Thank you @apeforest . Do we have any large dot/GEMM unit tests in MXNet for this change?

apeforest · 2019-04-03T19:36:51Z

@TaoLv There is one in test_operator.py: /~https://github.com/apache/incubator-mxnet/blob/e2f5b47346e148c2376da7e6628750747f2d6a94/tests/python/unittest/test_operator.py#L5668

apeforest · 2019-04-04T05:46:29Z

@szha @eric-haibin-lin @tqchen Could you please help to review/merge this PR? Thanks!

TaoLv · 2019-04-04T15:44:03Z

@apeforest Looks like M/N/K in that case are really small (eg. 2/2/3). I'm afraid it's not enough to test changes in this PR.

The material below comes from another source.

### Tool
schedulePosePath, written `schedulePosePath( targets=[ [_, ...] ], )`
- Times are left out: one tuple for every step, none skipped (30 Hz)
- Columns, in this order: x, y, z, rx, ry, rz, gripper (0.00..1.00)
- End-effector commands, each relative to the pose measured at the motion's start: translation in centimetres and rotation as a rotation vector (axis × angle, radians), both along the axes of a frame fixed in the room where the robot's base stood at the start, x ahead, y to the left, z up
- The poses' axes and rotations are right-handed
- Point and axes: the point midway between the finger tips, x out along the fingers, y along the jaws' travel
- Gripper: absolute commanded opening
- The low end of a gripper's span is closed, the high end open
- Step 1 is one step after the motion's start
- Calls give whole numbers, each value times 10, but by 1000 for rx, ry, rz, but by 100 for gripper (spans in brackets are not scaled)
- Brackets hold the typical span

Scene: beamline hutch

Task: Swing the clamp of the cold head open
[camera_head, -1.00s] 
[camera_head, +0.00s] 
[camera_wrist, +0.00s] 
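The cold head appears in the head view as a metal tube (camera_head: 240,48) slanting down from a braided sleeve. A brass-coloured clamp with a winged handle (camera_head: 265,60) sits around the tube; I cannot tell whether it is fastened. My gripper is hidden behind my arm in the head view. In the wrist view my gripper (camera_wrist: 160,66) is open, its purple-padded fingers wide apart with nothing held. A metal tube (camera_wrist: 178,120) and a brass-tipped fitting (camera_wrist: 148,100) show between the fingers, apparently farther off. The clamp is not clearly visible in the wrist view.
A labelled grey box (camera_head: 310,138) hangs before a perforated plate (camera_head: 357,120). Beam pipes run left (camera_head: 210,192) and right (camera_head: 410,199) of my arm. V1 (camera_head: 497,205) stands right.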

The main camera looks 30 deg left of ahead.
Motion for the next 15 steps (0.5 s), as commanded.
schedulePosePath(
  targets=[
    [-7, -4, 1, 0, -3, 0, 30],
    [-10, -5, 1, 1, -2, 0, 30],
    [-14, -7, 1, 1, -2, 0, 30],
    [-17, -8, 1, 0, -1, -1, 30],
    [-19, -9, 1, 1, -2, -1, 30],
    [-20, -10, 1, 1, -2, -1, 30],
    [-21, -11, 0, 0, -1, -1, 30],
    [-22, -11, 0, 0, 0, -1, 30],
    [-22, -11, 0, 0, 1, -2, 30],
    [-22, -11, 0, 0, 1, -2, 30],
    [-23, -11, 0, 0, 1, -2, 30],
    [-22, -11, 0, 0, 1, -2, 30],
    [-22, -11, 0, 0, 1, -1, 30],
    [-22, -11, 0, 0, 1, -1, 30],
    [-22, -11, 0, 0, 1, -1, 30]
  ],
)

apeforest · 2019-04-08T18:17:33Z

@TaoLv The main purpose of this PR is not to support large tensors using gemm engine. It is to fall back to int32 by default with a compilation flag. We need more thorough inspection of performance impact using int64 before we turning the flag on again.

eric-haibin-lin · 2019-04-08T18:38:32Z

mshadow/dot_engine-inl.h

+                          index_t m, index_t n, index_t k, float alpha,
+                          const float *A, index_t lda,
+                          const float *B, index_t ldb, float beta,
+                          float *C, index_t ldc) {
    cublasStatus_t err = cublasSgemm(Stream<gpu>::GetBlasHandle(stream),


Does lda, ldb, ldc support int64 in cublas?

cublasStatus_t cublasSgemm(cublasHandle_t handle, cublasOperation_t transa, cublasOperation_t transb, int m, int n, int k, const float *alpha, const float *A, int lda, const float *B, int ldb, const float *beta, float *C, int ldc)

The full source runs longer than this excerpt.